Chapter 6, Problem 43E

(a)

Interpretation Introduction

Interpretation: Concentration of ${\text{H}}_{\text{2}}\text{O}$ , ${\text{Cl}}_2$ , and $\text{HOCl}$ at equilibrium when $\text{1}\text{.0}\text{g}$ ${\text{H}}_{\text{2}}\text{O}$ and $\text{2}\text{.00}\text{g}$ ${\text{Cl}}_{\text{2}}\text{O}$ are mixed is to be calculated.

Concept introduction:Law of mass action states that rate of any chemical reaction is proportional to product of molar concentrations of the reactants, each raised with power of its coefficient in a balanced chemical reaction.

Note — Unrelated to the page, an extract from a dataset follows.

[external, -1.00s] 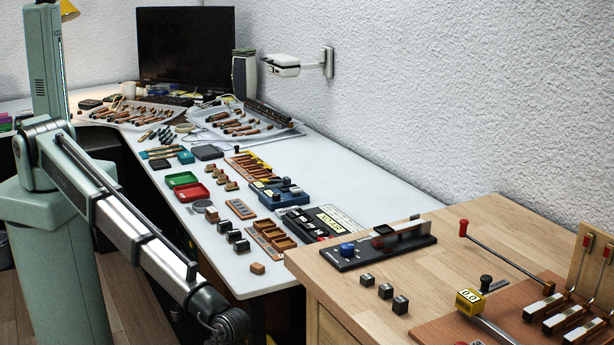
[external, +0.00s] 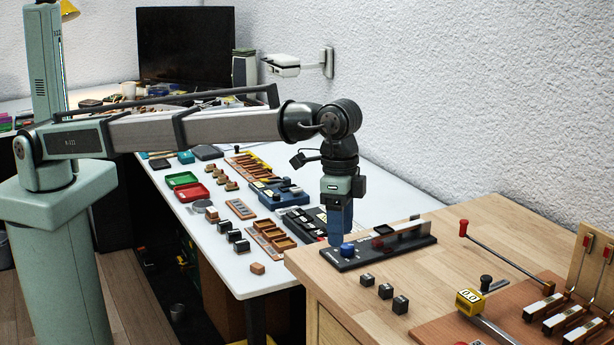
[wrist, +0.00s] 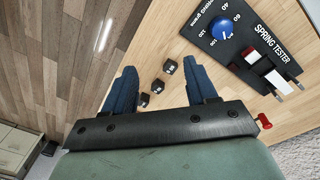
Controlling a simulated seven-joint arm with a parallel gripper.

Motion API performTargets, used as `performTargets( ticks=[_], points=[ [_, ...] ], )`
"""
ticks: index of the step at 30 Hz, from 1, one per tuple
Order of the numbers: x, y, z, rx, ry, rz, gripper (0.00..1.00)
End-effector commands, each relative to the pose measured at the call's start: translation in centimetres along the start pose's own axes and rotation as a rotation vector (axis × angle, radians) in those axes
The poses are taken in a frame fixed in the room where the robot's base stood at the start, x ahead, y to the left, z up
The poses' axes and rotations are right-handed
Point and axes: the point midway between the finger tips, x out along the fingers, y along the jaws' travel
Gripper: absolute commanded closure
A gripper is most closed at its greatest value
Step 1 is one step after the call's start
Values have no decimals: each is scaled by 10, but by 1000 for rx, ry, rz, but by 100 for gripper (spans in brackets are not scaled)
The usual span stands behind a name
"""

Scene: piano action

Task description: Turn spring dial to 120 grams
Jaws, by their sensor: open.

Consider a hypothetical reversible reaction as follows:

  $\text{aA}+\text{bB}\rightleftharpoons \text{cC}+\text{dD}$

The expression used to calculate $K_{\text{eq}}$ is as follows:

  ${\text{K}}_{\text{eq}}=\frac{{\left[\text{C}\right]}_{\text{eq}}^{\text{c}}{\left[\text{D}\right]}_{\text{eq}}^{\text{d}}}{{\left[\text{A}\right]}_{\text{eq}}^{\text{a}}{\left[\text{B}\right]}_{\text{eq}}^{\text{b}}}$

Where,

• ${\text{K}}_{\text{f}}$ is the rate constant of forward reaction.
• ${\text{K}}_{\text{b}}$ is the rate constant of backward reaction.
• ${\text{K}}_{\text{eq}}$ is the equilibrium constant.
• ${\left[\text{A}\right]}_{\text{eq}}$ and ${\left[\text{B}\right]}_{\text{eq}}$ are the concentration of reactant ‘A’ and ‘B’ respectively at equilibrium.
• ${\left[\text{C}\right]}_{\text{eq}}$ and ${\left[\text{D}\right]}_{\text{eq}}$ are the concentration of product ‘C’ and ‘D’ respectively at equilibrium..
• ‘a’ and ‘b’ are the stoichiometric coefficient of reactant ‘A’ and ‘B’ respectively.
• c’ and ‘d’ are the stoichiometric coefficient of product ‘C’ and ‘D’ respectively.

Answer to Problem 43E

Equilibrium concentration of ${\text{H}}_{\text{2}}\text{O}$ is $0.05524\text{M}$ , equilibrium concentration of ${\text{Cl}}_{\text{2}}\text{O}$ is $0.01824\text{M}$ and equilibrium concentration of $\text{HOCl}$ is $0.00952\text{M}$ .

Explanation of Solution

Given Information: $\text{1}\text{.0}\text{g}$ ${\text{H}}_{\text{2}}\text{O}$ , $\text{2}\text{.00}\text{g}$ ${\text{Cl}}_{\text{2}}\text{O}$ are introduced in a $\text{1}\text{.00}\text{L}$ container. At particular temperature rate constant of the reaction is 0.090.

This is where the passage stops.